[Stored data]
%%
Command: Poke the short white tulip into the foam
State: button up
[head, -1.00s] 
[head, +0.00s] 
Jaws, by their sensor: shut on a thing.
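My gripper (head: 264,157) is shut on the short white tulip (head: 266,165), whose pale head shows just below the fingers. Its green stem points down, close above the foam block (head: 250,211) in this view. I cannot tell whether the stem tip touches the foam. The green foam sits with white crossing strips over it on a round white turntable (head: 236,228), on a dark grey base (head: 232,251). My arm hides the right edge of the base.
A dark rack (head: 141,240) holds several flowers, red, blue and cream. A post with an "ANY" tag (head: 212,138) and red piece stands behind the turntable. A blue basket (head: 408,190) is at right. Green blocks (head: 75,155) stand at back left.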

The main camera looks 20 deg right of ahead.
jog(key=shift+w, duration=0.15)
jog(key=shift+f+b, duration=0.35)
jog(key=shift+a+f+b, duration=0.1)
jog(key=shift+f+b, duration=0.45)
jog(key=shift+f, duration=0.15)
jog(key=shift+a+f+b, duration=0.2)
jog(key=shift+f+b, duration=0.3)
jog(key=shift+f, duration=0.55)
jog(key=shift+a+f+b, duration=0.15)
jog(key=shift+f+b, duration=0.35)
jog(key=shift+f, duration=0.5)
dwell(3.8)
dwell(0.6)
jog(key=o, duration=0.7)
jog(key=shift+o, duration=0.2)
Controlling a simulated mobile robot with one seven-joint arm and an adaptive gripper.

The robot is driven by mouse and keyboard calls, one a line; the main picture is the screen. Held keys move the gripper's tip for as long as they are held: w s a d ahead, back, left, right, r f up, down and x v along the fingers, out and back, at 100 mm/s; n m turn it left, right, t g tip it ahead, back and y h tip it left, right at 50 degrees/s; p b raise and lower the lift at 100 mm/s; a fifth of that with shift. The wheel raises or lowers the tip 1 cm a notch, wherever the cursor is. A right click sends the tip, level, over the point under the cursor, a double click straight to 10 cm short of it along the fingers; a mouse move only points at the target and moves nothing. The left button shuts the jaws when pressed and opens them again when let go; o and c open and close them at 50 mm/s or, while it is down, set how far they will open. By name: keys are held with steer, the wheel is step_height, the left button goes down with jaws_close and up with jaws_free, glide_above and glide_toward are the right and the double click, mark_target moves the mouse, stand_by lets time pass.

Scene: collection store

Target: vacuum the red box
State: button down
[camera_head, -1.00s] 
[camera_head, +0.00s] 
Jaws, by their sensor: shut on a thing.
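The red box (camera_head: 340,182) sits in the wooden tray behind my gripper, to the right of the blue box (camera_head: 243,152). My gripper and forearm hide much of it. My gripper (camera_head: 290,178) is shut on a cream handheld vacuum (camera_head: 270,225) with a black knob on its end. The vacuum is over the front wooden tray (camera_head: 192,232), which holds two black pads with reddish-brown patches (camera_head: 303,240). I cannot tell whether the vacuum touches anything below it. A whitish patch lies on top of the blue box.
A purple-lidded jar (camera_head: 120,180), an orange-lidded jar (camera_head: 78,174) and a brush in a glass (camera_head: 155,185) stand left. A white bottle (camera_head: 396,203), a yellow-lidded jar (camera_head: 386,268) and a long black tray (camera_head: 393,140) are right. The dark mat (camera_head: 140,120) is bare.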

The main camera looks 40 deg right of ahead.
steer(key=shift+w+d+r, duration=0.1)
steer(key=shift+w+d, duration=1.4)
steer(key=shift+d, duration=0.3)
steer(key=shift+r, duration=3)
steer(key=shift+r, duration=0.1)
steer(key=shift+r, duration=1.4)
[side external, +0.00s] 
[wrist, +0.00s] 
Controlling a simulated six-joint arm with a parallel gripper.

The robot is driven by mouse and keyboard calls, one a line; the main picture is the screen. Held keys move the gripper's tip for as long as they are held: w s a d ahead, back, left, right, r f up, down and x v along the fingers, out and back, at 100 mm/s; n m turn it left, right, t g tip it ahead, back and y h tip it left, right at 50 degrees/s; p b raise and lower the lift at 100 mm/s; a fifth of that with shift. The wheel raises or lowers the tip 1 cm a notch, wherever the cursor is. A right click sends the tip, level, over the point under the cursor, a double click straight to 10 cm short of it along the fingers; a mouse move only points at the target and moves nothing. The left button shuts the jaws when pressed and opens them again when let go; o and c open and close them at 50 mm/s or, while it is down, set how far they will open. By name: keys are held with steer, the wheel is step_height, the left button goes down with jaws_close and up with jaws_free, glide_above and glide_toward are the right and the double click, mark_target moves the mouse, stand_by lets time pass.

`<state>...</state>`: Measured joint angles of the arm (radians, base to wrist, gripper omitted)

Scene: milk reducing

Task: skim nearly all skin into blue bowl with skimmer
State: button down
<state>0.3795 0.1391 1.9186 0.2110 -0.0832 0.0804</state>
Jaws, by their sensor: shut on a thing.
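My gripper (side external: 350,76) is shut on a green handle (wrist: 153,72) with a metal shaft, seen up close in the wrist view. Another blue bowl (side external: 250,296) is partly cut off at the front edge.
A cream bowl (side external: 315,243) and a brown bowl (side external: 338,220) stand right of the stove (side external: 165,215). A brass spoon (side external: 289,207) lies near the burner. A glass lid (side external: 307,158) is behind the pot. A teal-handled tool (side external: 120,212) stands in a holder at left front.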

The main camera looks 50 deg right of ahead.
%%
* [Request]
What do the lines above say from the one containing "State: button up" down to the one containing "Controlling a simulated mobile"? Return them exactly, both end lines included, and only them.

* [Task result]
State: button up
[head, -1.00s] 
[head, +0.00s] 
Jaws, by their sensor: shut on a thing.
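My gripper (head: 264,157) is shut on the short white tulip (head: 266,165), whose pale head shows just below the fingers. Its green stem points down, close above the foam block (head: 250,211) in this view. I cannot tell whether the stem tip touches the foam. The green foam sits with white crossing strips over it on a round white turntable (head: 236,228), on a dark grey base (head: 232,251). My arm hides the right edge of the base.
A dark rack (head: 141,240) holds several flowers, red, blue and cream. A post with an "ANY" tag (head: 212,138) and red piece stands behind the turntable. A blue basket (head: 408,190) is at right. Green blocks (head: 75,155) stand at back left.

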The main camera looks 20 deg right of ahead.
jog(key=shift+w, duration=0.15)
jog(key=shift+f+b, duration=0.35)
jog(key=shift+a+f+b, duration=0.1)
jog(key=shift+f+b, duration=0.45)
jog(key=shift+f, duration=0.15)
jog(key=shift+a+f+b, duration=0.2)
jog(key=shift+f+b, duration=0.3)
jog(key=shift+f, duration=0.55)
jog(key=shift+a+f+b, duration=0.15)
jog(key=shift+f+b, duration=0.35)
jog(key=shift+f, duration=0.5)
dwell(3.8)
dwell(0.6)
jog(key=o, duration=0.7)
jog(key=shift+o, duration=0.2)
Controlling a simulated mobile robot with one seven-joint arm and an adaptive gripper.

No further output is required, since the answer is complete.